Pale smears of dried drink on the dark brown surface of the table in the booth said we weren’t the first to sit there that evening. Saturday is a heavy drinking night, the week between Christmas and New Year is the party season, and we were sitting in the cheapest pub in town. It was busy.
The man who I guess is now my oldest friend was sitting opposite me and surprising me by drinking nearly as fast as I was. It was early in the evening, we were the first of our group to arrive, and a mix up in the crush for the bar meant that we had both given the same order to different barmen at the same time. I have never seen my friend with two drinks in front of him before, and despite ordering heavy bitter to make himself drink slowly, he was certainly acting thirsty.
Strange. First, he was drinking quickly, and second, he began to sound curious. Curious about a take on things he wouldn’t normally talk about. Writing, for starts. My oldest friend has a take on life that he simply and without any interference jabs into text, with a brevity, poignancy and punch that might even be able to take a Harry Potter novel down to a length suitable for children. But he was curious. My brain was up for a picking.
He cast around for an example.
"How," he asked, "would you write, to pick something at random, the situation we are in here?"
I chatted for a bit about how I find it difficult, but it is possible to evoke a lot of a scene by writing about one thing that pulls everything else out of imagination or experience.
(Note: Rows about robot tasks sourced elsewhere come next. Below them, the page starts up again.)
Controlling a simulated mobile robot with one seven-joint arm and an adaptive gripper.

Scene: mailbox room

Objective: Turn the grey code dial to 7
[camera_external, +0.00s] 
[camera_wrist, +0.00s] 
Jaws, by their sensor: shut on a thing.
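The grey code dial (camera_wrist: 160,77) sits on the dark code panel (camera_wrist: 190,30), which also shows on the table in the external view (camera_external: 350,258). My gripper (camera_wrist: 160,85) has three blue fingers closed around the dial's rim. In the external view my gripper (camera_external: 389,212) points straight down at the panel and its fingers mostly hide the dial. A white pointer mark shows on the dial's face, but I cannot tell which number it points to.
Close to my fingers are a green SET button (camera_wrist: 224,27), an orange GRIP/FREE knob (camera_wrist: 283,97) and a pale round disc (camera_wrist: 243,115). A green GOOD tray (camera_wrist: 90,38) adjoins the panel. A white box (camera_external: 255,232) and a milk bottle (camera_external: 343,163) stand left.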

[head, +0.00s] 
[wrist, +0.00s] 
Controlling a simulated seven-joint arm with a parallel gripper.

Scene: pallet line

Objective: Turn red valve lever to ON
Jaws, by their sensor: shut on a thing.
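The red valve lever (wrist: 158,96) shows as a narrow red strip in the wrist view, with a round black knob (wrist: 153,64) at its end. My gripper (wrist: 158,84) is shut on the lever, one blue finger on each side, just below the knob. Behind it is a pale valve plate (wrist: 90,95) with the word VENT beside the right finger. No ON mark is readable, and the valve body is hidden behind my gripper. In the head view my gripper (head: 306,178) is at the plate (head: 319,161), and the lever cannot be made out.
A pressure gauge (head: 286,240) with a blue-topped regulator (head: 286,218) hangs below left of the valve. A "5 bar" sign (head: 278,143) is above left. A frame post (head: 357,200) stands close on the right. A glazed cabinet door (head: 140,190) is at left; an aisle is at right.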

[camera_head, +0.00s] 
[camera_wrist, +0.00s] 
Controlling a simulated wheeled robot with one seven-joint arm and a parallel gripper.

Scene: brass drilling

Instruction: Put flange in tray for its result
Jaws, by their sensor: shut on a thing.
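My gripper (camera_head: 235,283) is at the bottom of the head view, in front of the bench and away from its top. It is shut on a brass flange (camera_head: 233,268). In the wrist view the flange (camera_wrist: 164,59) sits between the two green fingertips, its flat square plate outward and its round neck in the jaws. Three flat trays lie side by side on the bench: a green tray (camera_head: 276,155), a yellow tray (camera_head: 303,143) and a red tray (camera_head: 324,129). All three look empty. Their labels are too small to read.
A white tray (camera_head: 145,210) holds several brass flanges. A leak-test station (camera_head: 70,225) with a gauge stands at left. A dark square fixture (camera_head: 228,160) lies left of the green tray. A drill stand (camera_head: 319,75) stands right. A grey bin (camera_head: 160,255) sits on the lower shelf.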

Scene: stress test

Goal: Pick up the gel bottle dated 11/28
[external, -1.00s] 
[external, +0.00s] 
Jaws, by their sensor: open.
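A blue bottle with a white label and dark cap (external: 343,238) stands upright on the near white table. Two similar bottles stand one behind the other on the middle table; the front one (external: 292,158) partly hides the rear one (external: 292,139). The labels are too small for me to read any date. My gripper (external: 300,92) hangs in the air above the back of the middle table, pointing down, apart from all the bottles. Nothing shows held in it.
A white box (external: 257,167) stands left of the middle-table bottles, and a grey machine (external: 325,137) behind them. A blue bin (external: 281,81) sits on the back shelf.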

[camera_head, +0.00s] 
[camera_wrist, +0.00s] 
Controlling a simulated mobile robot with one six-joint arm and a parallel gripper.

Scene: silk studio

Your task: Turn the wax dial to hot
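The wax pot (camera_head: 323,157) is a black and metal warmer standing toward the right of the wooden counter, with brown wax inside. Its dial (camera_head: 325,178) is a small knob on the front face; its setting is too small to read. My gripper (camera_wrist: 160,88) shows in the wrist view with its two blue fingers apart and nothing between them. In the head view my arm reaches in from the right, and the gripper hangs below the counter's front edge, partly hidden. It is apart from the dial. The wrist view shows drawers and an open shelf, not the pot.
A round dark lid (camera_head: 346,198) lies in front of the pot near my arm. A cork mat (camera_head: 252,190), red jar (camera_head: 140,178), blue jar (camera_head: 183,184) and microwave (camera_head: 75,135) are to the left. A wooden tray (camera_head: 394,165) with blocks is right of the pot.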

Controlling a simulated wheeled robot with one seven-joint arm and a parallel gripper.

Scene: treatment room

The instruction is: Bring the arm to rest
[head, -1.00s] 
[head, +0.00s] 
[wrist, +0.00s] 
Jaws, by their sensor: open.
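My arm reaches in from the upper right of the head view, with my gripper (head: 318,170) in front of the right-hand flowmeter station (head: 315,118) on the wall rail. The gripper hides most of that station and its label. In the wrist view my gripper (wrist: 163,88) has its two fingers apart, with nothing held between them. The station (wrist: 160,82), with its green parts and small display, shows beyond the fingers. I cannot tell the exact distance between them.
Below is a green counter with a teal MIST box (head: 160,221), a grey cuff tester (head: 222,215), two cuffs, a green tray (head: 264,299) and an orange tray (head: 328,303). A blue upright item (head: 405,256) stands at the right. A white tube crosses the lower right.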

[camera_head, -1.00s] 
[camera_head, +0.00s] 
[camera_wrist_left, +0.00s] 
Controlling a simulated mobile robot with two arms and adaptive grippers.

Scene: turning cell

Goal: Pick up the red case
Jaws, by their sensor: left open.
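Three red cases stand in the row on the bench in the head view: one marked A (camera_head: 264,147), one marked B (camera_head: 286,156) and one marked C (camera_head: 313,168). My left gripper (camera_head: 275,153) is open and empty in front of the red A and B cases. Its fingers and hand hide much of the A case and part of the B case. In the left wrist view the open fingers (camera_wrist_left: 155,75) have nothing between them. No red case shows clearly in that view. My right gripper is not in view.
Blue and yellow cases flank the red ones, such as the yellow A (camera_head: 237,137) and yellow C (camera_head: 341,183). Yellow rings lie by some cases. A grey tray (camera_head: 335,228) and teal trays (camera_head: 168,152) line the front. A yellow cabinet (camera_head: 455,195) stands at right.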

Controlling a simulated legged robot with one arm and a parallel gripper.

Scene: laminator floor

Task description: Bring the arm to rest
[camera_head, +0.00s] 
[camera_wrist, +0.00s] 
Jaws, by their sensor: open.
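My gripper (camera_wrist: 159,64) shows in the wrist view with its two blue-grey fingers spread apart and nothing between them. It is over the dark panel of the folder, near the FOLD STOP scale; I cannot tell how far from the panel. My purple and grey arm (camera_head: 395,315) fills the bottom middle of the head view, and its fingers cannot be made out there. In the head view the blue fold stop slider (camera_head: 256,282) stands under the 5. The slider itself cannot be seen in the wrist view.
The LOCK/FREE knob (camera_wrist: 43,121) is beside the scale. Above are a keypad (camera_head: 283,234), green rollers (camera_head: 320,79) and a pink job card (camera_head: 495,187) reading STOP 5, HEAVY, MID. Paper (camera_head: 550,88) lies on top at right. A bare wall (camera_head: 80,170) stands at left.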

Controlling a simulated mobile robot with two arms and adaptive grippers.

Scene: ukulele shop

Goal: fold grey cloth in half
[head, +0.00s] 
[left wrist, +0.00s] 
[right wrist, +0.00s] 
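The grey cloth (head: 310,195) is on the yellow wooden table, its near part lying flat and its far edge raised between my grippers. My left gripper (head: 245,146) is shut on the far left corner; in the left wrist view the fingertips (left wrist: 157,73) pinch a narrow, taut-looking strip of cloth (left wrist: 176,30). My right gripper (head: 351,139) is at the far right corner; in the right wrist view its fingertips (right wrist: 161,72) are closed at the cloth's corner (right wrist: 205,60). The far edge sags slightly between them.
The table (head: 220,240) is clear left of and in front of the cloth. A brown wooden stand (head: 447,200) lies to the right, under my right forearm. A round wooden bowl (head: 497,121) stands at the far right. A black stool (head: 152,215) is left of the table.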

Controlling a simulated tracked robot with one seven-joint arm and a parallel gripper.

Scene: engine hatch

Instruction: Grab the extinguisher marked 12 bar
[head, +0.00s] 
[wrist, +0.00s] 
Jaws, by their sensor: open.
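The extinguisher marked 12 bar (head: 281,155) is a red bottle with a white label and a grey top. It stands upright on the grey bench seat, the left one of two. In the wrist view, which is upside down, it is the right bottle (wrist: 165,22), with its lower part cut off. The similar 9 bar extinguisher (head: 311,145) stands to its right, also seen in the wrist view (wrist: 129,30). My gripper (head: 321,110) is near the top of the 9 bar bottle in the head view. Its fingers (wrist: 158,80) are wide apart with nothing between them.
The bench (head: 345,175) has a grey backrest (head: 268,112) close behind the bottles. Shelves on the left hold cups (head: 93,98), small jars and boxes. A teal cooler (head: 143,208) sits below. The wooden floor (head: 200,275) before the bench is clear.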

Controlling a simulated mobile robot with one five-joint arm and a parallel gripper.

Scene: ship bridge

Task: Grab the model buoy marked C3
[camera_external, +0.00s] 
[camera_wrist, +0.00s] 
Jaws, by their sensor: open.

I explained it badly, but he nodded.
"You could pick out the small vase at the end of the table, with dead white headed flowers drooping downwards towards the unused ketchup sachets and scattered grains of salt," I said. But my oldest friend shook his head away from his drink.
"The sachets are going too far," he said. "They make it sound seedy."
I thought about it quickly. As an indicator of what else there was around us, as the one thing to lend life and undescribed background to a scene, they were misleading. I agreed with him. Instead I waved a hand vaguely around the first floor of the busy pub where we were sitting.
"There’s the vase," I said, "which we’ll keep. Drop the sachets, and say, spin in the unlit pale blue mosaic fireplace."
My oldest friend could not see this because of a wide pillar, but he agreed. He took a long sip of bitter.
The first of our other old friends arrived and sat down.


Words just roll off your tongue like water off a well oiled duck, don't they? I asked for that really. Nicely done sir.
Wasn't intended that way, dear sir.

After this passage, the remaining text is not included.